Records from a collection
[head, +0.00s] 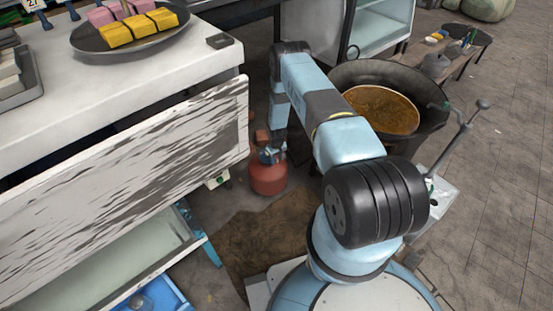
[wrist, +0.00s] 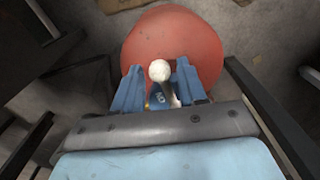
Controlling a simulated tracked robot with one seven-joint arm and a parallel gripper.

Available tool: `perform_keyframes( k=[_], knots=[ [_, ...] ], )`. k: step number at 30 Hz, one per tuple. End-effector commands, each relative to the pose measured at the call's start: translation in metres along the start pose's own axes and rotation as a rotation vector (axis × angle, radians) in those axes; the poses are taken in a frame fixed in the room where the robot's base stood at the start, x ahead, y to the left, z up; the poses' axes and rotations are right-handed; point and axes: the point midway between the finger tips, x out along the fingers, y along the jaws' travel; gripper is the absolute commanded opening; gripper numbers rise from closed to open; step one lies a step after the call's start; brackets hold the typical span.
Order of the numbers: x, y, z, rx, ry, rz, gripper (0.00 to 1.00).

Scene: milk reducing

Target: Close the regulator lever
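The red gas cylinder (head: 268,178) stands on the floor beside the counter, and its rounded red top shows in the wrist view (wrist: 195,38). In the wrist view a small regulator fitting with a pale round knob (wrist: 159,71) sits over the cylinder top; I cannot tell the lever's exact position. My gripper (wrist: 159,84) is above the cylinder, its two blue fingers apart, one on each side of the knob. No clear contact with the knob shows. In the head view my gripper (head: 271,153) is small and partly mixed with the fitting.
The white counter (head: 170,70) with its scratched front panel is left of the cylinder. A large dark pot (head: 345,80) with orange-brown liquid stands to the right, near my arm. A brown mat (head: 255,232) lies in front. Dark bars (wrist: 265,110) flank the wrist view.

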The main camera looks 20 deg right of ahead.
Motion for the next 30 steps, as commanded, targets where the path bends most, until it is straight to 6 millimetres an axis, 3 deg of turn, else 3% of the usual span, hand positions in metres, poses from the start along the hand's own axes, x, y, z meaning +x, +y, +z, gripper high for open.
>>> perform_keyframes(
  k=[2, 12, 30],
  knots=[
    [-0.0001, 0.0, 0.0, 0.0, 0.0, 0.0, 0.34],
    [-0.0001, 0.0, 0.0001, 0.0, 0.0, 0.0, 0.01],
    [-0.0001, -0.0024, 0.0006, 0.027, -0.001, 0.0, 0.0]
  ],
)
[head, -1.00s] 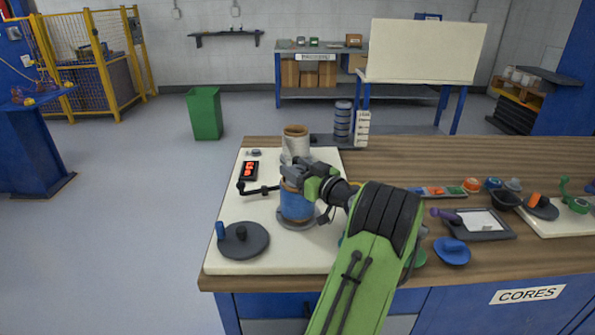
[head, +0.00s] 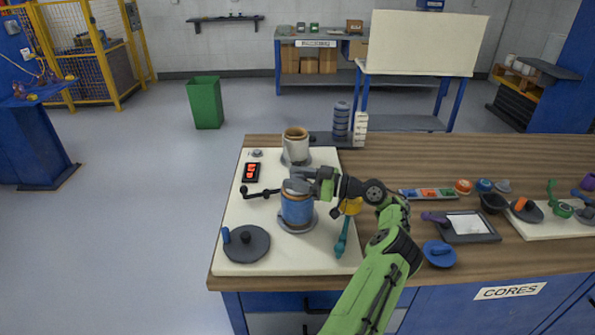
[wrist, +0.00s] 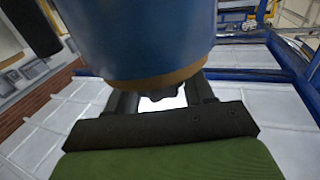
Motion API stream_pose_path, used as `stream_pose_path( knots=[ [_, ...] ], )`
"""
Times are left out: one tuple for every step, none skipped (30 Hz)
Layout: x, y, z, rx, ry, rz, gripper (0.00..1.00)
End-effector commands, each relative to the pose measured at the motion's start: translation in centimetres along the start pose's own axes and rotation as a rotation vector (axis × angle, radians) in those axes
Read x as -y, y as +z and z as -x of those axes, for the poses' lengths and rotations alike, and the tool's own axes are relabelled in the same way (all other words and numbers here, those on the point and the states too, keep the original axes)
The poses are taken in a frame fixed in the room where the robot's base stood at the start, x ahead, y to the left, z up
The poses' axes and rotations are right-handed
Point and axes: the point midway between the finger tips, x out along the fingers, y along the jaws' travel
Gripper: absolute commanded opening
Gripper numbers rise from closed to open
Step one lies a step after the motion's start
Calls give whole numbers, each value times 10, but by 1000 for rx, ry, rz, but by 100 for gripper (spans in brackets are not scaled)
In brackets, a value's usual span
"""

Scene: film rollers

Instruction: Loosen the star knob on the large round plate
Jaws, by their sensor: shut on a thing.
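My gripper (head: 304,178) is at the top of this roll, reaching in level from the right. In the wrist view, the blue roll (wrist: 140,35) fills the upper middle, and my gripper (wrist: 162,98) has its two dark fingers close to the roll's tan edge. A small dark lobed knob (wrist: 166,94) shows between the fingers, partly hidden by the roll. My gripper is shut on it. A dark round disc (head: 245,246) with a blue handle and central nub lies at front left.
A grey-white roll (head: 296,146) stands behind the blue one. A black crank (head: 262,193) and red-lit display (head: 251,172) are at left. Several small parts and a grey tray (head: 468,228) lie farther right.

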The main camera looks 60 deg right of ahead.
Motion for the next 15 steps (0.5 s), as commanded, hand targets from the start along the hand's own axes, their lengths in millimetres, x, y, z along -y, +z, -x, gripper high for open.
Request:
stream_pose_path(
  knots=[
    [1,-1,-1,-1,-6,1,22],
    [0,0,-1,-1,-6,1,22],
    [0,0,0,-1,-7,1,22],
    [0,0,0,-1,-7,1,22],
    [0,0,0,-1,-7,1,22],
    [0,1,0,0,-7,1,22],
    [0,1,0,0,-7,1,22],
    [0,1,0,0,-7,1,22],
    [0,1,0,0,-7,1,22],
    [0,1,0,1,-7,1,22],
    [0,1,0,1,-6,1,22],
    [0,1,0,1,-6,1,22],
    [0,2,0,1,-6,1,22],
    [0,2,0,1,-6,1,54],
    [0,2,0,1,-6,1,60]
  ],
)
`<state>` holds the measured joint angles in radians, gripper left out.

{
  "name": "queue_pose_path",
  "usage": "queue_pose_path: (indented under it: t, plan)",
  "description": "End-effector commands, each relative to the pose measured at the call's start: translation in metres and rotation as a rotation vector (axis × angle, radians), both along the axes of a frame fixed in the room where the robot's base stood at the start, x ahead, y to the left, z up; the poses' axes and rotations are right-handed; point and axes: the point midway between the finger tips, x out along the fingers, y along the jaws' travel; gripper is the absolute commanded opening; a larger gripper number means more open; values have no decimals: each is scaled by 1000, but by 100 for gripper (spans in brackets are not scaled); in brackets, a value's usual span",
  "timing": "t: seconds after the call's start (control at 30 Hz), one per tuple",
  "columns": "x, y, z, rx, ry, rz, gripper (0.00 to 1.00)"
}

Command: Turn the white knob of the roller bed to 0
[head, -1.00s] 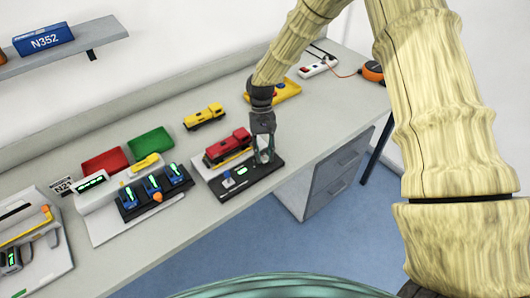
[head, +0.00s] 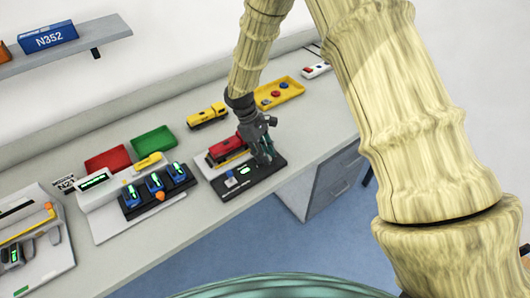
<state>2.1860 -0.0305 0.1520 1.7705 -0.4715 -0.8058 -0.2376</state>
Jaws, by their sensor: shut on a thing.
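The roller bed is a dark base (head: 257,182) on the bench with a red locomotive (head: 222,149) along its back.
A yellow tray (head: 280,95) with buttons and a yellow locomotive (head: 207,116) lie behind. Left are a green tray (head: 153,141), a red tray (head: 107,160) and a black unit with blue levers (head: 132,206). The bench's front edge is close to the roller bed.

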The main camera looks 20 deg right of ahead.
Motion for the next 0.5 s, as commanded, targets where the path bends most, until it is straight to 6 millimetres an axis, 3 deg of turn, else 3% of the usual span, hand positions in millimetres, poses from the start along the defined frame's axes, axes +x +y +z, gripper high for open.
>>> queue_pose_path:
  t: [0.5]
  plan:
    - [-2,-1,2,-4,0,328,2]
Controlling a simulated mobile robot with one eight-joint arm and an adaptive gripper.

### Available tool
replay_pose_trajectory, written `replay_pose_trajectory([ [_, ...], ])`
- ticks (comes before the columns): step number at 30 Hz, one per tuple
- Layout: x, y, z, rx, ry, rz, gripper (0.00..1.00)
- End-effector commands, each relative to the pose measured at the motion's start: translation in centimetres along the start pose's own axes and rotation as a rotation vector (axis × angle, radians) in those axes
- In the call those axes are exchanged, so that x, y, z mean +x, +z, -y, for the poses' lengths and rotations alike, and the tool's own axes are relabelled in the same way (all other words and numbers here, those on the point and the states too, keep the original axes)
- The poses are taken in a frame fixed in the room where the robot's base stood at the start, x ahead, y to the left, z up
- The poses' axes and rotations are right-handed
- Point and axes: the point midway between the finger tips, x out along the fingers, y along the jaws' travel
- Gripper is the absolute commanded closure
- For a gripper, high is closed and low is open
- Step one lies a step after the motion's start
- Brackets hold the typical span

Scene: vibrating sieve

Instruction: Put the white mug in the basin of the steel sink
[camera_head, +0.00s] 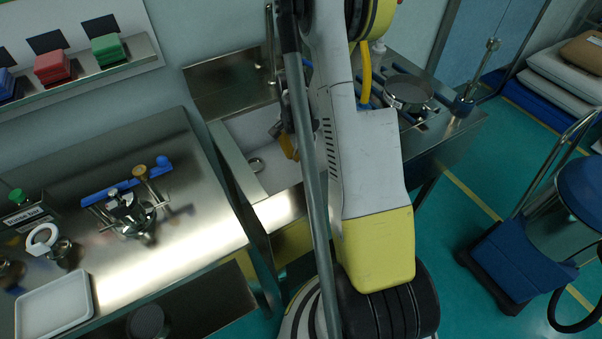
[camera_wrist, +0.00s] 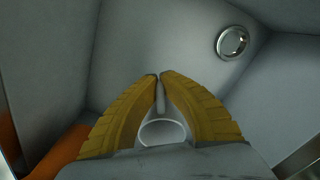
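My gripper (camera_wrist: 160,77) is inside the basin of the steel sink, with its yellow fingers nearly together. A pale strip shows between the fingertips, and the round rim of the white mug (camera_wrist: 163,122) shows between the fingers. The fingers appear shut on a thin part of the mug; the rest is hidden behind them and the grey part below. In the head view, my arm covers much of the sink (camera_head: 232,165), and a bit of my yellow gripper (camera_head: 289,147) shows over the basin. The mug cannot be made out there. The round drain (camera_wrist: 232,42) is on the basin floor.
Left of the sink, a steel table (camera_head: 190,225) holds a clamp-like device (camera_head: 130,212), a white ring-shaped item (camera_head: 42,237) and a white tray (camera_head: 54,305). A round sieve pan (camera_head: 408,92) stands right of the sink. Basin walls rise close around my gripper.

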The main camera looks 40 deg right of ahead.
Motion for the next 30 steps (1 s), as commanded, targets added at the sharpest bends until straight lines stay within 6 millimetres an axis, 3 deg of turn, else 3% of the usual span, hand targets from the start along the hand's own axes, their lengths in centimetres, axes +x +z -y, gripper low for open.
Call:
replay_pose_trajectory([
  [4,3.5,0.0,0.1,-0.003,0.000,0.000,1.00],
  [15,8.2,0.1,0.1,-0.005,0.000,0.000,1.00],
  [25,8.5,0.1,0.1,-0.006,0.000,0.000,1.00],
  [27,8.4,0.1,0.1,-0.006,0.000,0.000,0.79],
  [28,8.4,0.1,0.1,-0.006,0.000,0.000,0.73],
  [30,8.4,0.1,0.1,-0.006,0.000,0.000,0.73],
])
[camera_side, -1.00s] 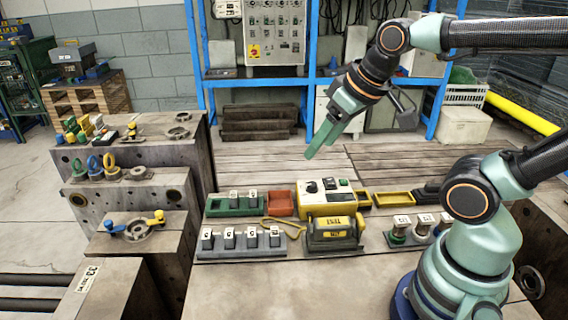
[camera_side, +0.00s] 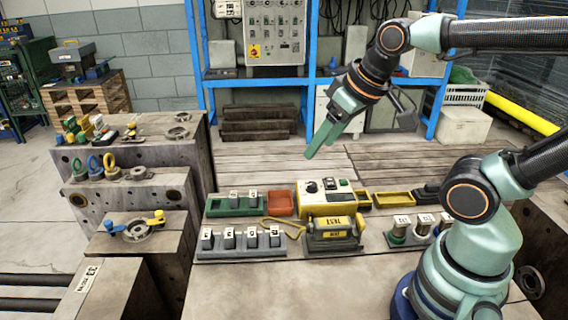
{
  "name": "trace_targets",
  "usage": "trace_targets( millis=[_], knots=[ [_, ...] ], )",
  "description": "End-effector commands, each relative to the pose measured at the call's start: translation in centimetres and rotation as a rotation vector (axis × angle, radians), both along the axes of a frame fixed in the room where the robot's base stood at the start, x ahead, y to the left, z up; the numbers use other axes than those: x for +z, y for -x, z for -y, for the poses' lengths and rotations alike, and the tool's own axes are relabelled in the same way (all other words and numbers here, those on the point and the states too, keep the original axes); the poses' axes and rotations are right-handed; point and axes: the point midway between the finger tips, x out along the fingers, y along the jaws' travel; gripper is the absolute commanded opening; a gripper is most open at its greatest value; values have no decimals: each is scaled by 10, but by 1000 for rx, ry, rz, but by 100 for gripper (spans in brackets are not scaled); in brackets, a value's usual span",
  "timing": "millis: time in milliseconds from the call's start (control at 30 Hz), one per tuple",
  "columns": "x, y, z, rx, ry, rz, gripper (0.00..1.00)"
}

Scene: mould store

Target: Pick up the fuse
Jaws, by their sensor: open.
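My gripper (camera_side: 318,148) hangs in the air above the back of the bench, fingers pointing down and left. It is open and nothing shows between its fingers. Several small dark blocks with white numbered tops, which look like fuses (camera_side: 229,239), stand in a row in a grey rack (camera_side: 240,255). Two similar blocks (camera_side: 253,199) stand in a green tray (camera_side: 217,208). Upright cylinders with white labelled tops (camera_side: 402,228) stand at the right. Which one is the fuse I cannot tell. My gripper is well above and apart from all of them.
A yellow and grey tester (camera_side: 334,235) sits mid-bench, with a yellow control box (camera_side: 326,199) behind it. A red tray (camera_side: 280,203), a yellow tray (camera_side: 393,199) and a yellow loop (camera_side: 284,224) lie nearby. Steel mould blocks (camera_side: 135,195) stand left. The bench front is clear.

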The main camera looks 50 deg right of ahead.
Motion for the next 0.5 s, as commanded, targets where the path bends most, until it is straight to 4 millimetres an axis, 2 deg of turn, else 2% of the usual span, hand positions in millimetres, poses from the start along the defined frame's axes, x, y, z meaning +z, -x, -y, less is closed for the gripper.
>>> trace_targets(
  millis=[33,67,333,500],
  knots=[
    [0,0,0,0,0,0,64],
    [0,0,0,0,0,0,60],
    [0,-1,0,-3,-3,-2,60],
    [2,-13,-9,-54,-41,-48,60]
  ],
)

Task description ▸ Include both the line containing "### Available tool" and the line containing "[camera_head, +0.00s]" when you write out everything between them, exactly. Leave the pictures out.

Solution below ▸
### Available tool
replay_pose_trajectory, written `replay_pose_trajectory([ [_, ...], ])`
- ticks (comes before the columns): step number at 30 Hz, one per tuple
- Layout: x, y, z, rx, ry, rz, gripper (0.00..1.00)
- End-effector commands, each relative to the pose measured at the motion's start: translation in centimetres along the start pose's own axes and rotation as a rotation vector (axis × angle, radians) in those axes
- In the call those axes are exchanged, so that x, y, z mean +x, +z, -y, for the poses' lengths and rotations alike, and the tool's own axes are relabelled in the same way (all other words and numbers here, those on the point and the states too, keep the original axes)
- The poses are taken in a frame fixed in the room where the robot's base stood at the start, x ahead, y to the left, z up
- The poses' axes and rotations are right-handed
- Point and axes: the point midway between the finger tips, x out along the fingers, y along the jaws' travel
- Gripper is the absolute commanded closure
- For a gripper, high is closed and low is open
- Step one lies a step after the motion's start
- Brackets hold the typical span

Scene: vibrating sieve

Instruction: Put the white mug in the basin of the steel sink
[camera_head, +0.00s] 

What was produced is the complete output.